= Given request =
Give back, exactly as it appears, the run of lines opening with the one containing "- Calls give" and closing with the one containing "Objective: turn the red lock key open". Nothing outside that run should appear.

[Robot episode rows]
━━━━━━━━━━━━━━━━━━━━━━━━━━━━━━
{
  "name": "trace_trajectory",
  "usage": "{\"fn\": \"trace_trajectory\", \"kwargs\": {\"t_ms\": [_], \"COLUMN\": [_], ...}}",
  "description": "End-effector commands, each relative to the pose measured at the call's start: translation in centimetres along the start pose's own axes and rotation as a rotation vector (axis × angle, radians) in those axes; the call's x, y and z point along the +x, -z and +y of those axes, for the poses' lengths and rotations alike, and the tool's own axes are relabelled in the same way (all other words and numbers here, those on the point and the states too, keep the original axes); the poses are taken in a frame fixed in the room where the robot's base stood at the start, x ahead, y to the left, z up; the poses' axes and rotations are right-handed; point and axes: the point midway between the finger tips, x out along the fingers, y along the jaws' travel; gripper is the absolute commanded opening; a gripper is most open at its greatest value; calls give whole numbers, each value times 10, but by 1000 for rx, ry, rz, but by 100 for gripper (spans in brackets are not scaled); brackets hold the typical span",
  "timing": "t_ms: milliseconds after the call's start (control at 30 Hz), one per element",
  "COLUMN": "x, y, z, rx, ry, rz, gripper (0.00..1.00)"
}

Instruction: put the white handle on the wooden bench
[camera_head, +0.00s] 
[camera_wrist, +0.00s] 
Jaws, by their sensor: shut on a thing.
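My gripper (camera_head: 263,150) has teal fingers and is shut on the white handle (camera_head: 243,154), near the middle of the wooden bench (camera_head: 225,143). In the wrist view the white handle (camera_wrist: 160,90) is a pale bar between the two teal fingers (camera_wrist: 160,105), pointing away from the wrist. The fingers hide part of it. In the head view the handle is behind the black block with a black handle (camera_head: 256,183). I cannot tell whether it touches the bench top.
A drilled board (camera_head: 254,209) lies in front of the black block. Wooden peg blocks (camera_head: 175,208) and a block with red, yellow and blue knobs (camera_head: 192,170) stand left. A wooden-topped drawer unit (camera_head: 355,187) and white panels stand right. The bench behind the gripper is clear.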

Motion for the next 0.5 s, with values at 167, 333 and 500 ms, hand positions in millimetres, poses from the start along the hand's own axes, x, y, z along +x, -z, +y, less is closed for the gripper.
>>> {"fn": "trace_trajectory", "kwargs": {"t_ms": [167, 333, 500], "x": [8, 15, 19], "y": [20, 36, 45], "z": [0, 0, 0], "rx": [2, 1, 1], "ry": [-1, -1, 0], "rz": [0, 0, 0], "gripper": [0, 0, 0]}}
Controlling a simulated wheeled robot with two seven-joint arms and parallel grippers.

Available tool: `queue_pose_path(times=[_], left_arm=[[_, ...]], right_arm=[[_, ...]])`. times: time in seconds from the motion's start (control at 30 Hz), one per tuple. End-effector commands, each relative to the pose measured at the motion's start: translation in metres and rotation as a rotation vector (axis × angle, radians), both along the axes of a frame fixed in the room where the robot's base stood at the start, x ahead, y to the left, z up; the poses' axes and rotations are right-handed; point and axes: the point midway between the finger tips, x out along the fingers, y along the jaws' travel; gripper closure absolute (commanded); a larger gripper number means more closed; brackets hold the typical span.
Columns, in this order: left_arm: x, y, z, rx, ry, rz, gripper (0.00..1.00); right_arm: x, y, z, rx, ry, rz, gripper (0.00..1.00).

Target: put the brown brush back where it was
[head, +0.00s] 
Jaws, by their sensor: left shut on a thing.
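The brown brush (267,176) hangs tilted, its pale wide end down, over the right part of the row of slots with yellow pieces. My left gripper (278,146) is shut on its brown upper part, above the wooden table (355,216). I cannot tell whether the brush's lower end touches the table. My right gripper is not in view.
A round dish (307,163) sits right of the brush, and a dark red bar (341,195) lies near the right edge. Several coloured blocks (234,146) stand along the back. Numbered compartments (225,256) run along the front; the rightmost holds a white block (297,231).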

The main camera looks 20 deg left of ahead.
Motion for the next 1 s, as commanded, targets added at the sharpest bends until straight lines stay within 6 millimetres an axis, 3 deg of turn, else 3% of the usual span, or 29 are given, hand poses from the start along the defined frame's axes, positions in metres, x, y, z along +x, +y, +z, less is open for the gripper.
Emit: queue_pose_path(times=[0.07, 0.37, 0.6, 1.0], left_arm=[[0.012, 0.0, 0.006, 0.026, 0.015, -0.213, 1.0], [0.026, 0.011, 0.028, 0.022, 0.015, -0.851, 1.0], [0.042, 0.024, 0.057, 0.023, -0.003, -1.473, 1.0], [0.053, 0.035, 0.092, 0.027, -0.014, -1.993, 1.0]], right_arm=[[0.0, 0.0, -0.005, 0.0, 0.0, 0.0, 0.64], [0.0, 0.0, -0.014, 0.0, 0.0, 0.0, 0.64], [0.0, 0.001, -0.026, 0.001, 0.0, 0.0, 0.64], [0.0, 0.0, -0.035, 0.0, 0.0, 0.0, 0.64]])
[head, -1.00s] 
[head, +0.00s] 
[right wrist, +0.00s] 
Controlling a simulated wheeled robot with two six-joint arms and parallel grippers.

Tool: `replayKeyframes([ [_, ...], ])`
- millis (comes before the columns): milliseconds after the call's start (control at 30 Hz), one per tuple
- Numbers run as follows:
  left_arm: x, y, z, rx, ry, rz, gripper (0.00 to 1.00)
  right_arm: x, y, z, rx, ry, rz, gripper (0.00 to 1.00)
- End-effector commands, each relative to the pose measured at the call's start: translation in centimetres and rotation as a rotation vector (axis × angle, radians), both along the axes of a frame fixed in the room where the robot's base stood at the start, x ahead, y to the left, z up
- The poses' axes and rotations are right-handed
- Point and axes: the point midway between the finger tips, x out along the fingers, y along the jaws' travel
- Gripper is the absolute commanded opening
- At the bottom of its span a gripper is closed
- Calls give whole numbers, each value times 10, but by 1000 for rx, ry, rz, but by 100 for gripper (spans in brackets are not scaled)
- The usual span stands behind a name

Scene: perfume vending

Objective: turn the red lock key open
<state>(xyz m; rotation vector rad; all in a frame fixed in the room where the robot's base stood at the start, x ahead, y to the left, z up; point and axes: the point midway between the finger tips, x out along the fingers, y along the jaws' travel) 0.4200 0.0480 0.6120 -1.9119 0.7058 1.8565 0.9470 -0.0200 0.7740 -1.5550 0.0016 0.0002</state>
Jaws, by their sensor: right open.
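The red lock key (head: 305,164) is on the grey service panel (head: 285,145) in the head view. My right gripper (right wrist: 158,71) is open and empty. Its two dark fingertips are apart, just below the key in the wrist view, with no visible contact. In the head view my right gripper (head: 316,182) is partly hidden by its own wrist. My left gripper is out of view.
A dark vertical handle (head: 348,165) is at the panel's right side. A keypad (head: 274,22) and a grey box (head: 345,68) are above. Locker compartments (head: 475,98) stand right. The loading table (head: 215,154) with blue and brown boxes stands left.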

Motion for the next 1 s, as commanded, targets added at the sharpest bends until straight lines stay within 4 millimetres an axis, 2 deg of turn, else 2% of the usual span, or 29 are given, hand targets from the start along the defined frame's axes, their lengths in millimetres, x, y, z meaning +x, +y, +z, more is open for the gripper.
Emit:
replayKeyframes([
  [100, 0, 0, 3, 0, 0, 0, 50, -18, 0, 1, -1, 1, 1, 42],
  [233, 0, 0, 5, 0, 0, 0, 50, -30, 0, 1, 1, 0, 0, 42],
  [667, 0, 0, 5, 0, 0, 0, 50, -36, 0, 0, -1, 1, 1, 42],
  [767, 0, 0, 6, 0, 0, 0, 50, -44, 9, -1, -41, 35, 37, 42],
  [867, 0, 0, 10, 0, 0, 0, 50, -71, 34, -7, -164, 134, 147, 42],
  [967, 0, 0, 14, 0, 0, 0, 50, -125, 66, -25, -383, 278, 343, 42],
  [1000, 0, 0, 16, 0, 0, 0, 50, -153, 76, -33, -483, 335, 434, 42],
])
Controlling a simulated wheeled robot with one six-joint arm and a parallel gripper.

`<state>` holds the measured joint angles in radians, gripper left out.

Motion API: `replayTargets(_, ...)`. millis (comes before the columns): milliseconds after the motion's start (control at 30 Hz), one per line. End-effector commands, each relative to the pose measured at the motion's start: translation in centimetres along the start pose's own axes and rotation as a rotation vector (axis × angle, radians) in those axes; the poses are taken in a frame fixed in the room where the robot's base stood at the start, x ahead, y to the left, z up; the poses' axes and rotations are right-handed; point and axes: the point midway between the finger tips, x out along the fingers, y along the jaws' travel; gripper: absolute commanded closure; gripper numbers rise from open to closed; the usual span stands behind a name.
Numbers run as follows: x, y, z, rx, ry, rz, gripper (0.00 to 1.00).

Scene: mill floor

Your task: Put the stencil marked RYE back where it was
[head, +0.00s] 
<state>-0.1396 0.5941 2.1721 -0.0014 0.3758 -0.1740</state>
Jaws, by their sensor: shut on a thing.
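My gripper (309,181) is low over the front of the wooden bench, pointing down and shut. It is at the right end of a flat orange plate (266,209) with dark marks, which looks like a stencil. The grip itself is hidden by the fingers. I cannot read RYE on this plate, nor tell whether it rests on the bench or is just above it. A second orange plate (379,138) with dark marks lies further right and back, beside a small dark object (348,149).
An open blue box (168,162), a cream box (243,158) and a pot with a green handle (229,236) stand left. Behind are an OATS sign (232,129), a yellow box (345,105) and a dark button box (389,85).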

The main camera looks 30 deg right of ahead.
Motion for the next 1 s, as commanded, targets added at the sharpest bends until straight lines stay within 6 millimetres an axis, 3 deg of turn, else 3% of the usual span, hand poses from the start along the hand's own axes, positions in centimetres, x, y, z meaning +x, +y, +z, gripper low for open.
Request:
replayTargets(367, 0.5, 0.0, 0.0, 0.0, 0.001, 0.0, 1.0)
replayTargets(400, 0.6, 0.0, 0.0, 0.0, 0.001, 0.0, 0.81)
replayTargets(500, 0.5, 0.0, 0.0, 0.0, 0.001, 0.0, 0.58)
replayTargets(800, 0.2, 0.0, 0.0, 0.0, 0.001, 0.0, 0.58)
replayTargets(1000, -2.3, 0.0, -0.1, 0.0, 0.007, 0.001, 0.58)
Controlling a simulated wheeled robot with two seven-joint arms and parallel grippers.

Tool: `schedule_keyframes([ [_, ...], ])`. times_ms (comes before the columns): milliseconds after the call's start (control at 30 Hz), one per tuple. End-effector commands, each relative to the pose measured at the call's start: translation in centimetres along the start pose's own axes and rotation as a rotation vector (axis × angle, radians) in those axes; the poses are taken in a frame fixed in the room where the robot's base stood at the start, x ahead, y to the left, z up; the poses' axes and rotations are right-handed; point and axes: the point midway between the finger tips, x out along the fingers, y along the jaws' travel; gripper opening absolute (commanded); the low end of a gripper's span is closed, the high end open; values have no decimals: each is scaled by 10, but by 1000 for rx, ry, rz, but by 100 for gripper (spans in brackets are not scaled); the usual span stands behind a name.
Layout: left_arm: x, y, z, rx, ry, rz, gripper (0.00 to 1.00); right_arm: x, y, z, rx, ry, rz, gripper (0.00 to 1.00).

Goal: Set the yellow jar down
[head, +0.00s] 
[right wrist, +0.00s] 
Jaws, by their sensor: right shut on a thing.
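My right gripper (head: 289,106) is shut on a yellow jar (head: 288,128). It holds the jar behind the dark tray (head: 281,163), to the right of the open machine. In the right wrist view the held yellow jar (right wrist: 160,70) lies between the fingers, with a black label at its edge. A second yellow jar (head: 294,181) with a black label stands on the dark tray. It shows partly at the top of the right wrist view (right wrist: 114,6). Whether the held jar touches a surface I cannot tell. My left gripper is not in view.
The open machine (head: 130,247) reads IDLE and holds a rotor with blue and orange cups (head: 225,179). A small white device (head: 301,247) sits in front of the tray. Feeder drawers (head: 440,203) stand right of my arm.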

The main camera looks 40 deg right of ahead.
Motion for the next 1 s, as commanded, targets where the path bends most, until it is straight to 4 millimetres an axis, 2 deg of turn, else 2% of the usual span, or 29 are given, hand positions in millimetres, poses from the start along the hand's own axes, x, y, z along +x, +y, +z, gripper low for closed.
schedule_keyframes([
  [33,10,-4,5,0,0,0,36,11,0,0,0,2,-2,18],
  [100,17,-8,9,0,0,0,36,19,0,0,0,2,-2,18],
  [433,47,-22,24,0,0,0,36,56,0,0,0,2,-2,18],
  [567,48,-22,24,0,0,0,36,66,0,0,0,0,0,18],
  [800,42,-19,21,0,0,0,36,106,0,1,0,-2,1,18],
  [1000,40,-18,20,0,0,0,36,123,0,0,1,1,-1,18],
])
━━━━━━━━━━━━━━━━━━━━━━━━━━━━━━
= Solution to this exercise =
- Calls give whole numbers, each value times 10, but by 1000 for rx, ry, rz, but by 100 for gripper (spans in brackets are not scaled)
- The usual span stands behind a name

Scene: perfume vending

Objective: turn the red lock key open

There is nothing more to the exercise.